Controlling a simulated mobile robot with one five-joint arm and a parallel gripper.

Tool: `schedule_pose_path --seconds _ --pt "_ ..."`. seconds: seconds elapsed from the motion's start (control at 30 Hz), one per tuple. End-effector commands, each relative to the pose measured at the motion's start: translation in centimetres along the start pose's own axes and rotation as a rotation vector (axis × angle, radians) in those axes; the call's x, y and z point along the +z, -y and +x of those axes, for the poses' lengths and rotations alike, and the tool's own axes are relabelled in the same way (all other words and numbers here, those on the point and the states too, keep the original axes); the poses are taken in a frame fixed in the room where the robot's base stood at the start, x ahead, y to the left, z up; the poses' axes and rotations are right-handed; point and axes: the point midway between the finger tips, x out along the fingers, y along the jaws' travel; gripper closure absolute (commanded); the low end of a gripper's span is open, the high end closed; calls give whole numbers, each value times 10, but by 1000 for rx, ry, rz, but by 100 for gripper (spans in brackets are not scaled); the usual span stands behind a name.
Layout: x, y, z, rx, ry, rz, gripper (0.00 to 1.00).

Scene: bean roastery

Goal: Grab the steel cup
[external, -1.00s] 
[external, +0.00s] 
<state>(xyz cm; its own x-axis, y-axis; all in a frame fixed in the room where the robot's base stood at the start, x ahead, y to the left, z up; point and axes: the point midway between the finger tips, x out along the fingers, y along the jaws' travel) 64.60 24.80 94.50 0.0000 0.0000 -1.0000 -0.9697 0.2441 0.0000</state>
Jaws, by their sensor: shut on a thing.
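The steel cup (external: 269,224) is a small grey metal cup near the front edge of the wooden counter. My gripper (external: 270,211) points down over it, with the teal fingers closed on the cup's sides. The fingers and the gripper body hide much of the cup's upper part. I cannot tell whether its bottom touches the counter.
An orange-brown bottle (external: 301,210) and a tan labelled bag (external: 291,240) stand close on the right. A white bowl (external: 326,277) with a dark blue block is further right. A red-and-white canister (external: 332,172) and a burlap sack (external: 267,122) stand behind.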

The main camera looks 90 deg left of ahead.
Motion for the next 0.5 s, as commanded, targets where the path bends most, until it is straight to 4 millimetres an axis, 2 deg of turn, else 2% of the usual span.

★ ★ ★

■ Directive ■
Give the complete listing a second time, exactly as it reads.

■ Exercise response ■
Controlling a simulated mobile robot with one five-joint arm and a parallel gripper.

Tool: `schedule_pose_path --seconds _ --pt "_ ..."`. seconds: seconds elapsed from the motion's start (control at 30 Hz), one per tuple. End-effector commands, each relative to the pose measured at the motion's start: translation in centimetres along the start pose's own axes and rotation as a rotation vector (axis × angle, radians) in those axes; the call's x, y and z point along the +z, -y and +x of those axes, for the poses' lengths and rotations alike, and the tool's own axes are relabelled in the same way (all other words and numbers here, those on the point and the states too, keep the original axes); the poses are taken in a frame fixed in the room where the robot's base stood at the start, x ahead, y to the left, z up; the poses' axes and rotations are right-handed; point and axes: the point midway between the finger tips, x out along the fingers, y along the jaws' travel; gripper closure absolute (commanded); the low end of a gripper's span is open, the high end closed; calls give whole numbers, each value times 10, but by 1000 for rx, ry, rz, but by 100 for gripper (spans in brackets are not scaled); the usual span stands behind a name.
Layout: x, y, z, rx, ry, rz, gripper (0.00 to 1.00).

Scene: bean roastery

Goal: Grab the steel cup
[external, -1.00s] 
[external, +0.00s] 
<state>(xyz cm; its own x-axis, y-axis; all in a frame fixed in the room where the robot's base stood at the start, x ahead, y to the left, z up; point and axes: the point midway between the finger tips, x out along the fingers, y along the jaws' travel) 64.60 24.80 94.50 0.0000 0.0000 -1.0000 -0.9697 0.2441 0.0000</state>
Jaws, by their sensor: shut on a thing.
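The steel cup (external: 269,224) is a small grey metal cup near the front edge of the wooden counter. My gripper (external: 270,211) points down over it, with the teal fingers closed on the cup's sides. The fingers and the gripper body hide much of the cup's upper part. I cannot tell whether its bottom touches the counter.
An orange-brown bottle (external: 301,210) and a tan labelled bag (external: 291,240) stand close on the right. A white bowl (external: 326,277) with a dark blue block is further right. A red-and-white canister (external: 332,172) and a burlap sack (external: 267,122) stand behind.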

The main camera looks 90 deg left of ahead.
Motion for the next 0.5 s, as commanded, targets where the path bends most, until it is straight to 4 millimetres an axis, 2 deg of turn, else 2% of the usual span.

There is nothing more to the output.